No obstante, aunque siempre me ha parecido necesario eliminar los honores con que se alzaron monumentos y placas a semejantes personajes, también me he venido planteando si no tendría alguna repercusión negativa echar tierra sobre nuestra historia, y si sería mejor tomar ejemplo de la iconografía del holocausto alemán conservando algunos de ellos debidamente explicados.

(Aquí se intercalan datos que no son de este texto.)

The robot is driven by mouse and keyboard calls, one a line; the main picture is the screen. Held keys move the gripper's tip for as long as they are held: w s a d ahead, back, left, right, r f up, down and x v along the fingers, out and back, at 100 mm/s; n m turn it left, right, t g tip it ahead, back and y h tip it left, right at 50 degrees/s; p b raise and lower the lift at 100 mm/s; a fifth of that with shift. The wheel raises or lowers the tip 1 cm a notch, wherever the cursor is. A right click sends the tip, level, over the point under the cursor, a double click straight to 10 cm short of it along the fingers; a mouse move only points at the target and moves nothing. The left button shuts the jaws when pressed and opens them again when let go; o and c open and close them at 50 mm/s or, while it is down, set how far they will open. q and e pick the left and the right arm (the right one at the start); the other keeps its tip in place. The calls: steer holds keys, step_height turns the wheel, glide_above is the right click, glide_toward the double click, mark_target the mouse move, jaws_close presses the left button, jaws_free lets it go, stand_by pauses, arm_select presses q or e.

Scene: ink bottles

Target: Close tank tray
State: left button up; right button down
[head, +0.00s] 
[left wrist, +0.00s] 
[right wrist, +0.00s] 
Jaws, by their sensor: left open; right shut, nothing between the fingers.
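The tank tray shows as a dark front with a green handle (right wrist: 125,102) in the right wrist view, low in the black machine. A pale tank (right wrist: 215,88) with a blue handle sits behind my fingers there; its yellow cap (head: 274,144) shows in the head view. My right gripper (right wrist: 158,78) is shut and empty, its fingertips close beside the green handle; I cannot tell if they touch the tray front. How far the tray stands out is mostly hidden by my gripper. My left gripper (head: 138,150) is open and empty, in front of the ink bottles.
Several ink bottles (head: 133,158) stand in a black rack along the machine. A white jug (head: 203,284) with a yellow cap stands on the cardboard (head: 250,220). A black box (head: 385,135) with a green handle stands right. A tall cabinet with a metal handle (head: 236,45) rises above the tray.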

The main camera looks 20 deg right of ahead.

Al pasar frente a la estatua de Franco alguna vez pensé que no era necesario retirarla, sino explicarla, incluir en el pedestal una placa que dijera algo así como: "Francisco Franco: dictador y genocida". Sin embargo, una gran parte del valor simbólico de las estatuas emana también de su plasticidad, y quizás sería más adecuado sustituir la imagen del condottiero triunfante por un grupo escultórico en el que se rindiese homenaje a los miles de personas que perecieron víctimas de la represión franquista, en el que tal vez se podría incluir una imagen de Franco más cercana al retrato que Umbral hacía de él en la novela Leyenda del César Visionario, donde hablaba de "Francisco Franco, dictador de mesa camilla que firma sentencias de muerte mientras toma chocolate con soconusco".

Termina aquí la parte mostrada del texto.